START

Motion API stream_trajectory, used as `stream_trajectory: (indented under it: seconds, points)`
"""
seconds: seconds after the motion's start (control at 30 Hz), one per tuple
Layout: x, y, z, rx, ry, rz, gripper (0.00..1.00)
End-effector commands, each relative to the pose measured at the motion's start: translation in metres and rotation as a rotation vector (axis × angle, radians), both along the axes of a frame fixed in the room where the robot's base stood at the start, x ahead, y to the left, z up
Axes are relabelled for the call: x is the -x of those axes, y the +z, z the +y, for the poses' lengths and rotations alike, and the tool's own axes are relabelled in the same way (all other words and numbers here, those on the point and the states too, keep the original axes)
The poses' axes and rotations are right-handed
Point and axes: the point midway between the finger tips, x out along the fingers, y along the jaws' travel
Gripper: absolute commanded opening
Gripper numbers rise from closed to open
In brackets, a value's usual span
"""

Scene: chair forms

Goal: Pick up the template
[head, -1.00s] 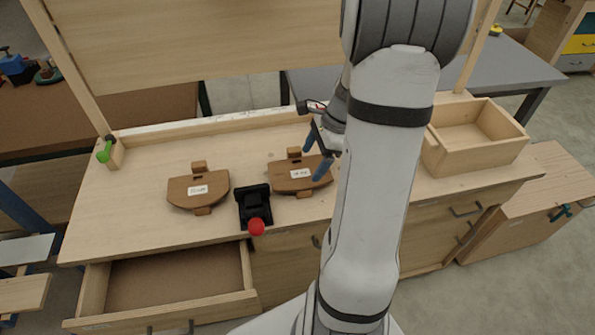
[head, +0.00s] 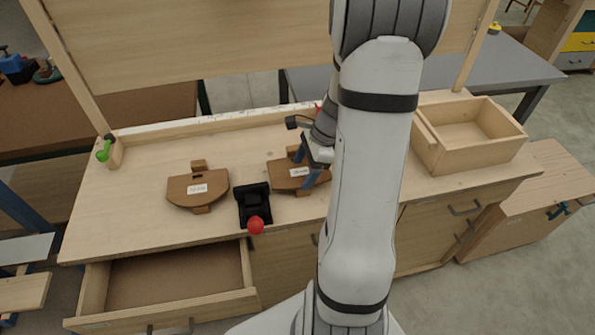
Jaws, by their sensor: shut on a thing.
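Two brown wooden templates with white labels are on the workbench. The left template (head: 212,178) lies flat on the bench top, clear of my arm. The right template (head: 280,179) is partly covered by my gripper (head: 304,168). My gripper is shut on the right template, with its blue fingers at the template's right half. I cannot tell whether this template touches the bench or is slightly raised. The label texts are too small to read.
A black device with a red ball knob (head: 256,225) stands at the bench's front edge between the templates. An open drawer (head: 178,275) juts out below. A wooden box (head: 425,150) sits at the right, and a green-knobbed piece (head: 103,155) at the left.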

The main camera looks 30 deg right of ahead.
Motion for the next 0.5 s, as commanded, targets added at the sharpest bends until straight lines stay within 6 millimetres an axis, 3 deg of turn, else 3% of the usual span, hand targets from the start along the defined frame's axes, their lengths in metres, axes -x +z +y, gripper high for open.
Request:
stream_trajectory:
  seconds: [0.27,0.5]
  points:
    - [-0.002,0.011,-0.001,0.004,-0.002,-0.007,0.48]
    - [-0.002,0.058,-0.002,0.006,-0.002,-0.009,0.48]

END

* JOB: Write the material out again exactly as it appears, dropping the pictures.

* SOLUTION TO THIS EXERCISE:
Motion API stream_trajectory, used as `stream_trajectory: (indented under it: seconds, points)`
"""
seconds: seconds after the motion's start (control at 30 Hz), one per tuple
Layout: x, y, z, rx, ry, rz, gripper (0.00..1.00)
End-effector commands, each relative to the pose measured at the motion's start: translation in metres and rotation as a rotation vector (axis × angle, radians), both along the axes of a frame fixed in the room where the robot's base stood at the start, x ahead, y to the left, z up
Axes are relabelled for the call: x is the -x of those axes, y the +z, z the +y, for the poses' lengths and rotations alike, and the tool's own axes are relabelled in the same way (all other words and numbers here, those on the point and the states too, keep the original axes)
The poses' axes and rotations are right-handed
Point and axes: the point midway between the finger tips, x out along the fingers, y along the jaws' travel
Gripper: absolute commanded opening
Gripper numbers rise from closed to open
In brackets, a value's usual span
"""

Scene: chair forms

Goal: Pick up the template
[head, -1.00s] 
[head, +0.00s] 
Jaws, by their sensor: shut on a thing.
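Two brown wooden templates with white labels are on the workbench. The left template (head: 212,178) lies flat on the bench top, clear of my arm. The right template (head: 280,179) is partly covered by my gripper (head: 304,168). My gripper is shut on the right template, with its blue fingers at the template's right half. I cannot tell whether this template touches the bench or is slightly raised. The label texts are too small to read.
A black device with a red ball knob (head: 256,225) stands at the bench's front edge between the templates. An open drawer (head: 178,275) juts out below. A wooden box (head: 425,150) sits at the right, and a green-knobbed piece (head: 103,155) at the left.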

The main camera looks 30 deg right of ahead.
Motion for the next 0.5 s, as commanded, targets added at the sharpest bends until straight lines stay within 6 millimetres an axis, 3 deg of turn, else 3% of the usual span, hand targets from the start along the defined frame's axes, their lengths in metres, axes -x +z +y, gripper high for open.
Request:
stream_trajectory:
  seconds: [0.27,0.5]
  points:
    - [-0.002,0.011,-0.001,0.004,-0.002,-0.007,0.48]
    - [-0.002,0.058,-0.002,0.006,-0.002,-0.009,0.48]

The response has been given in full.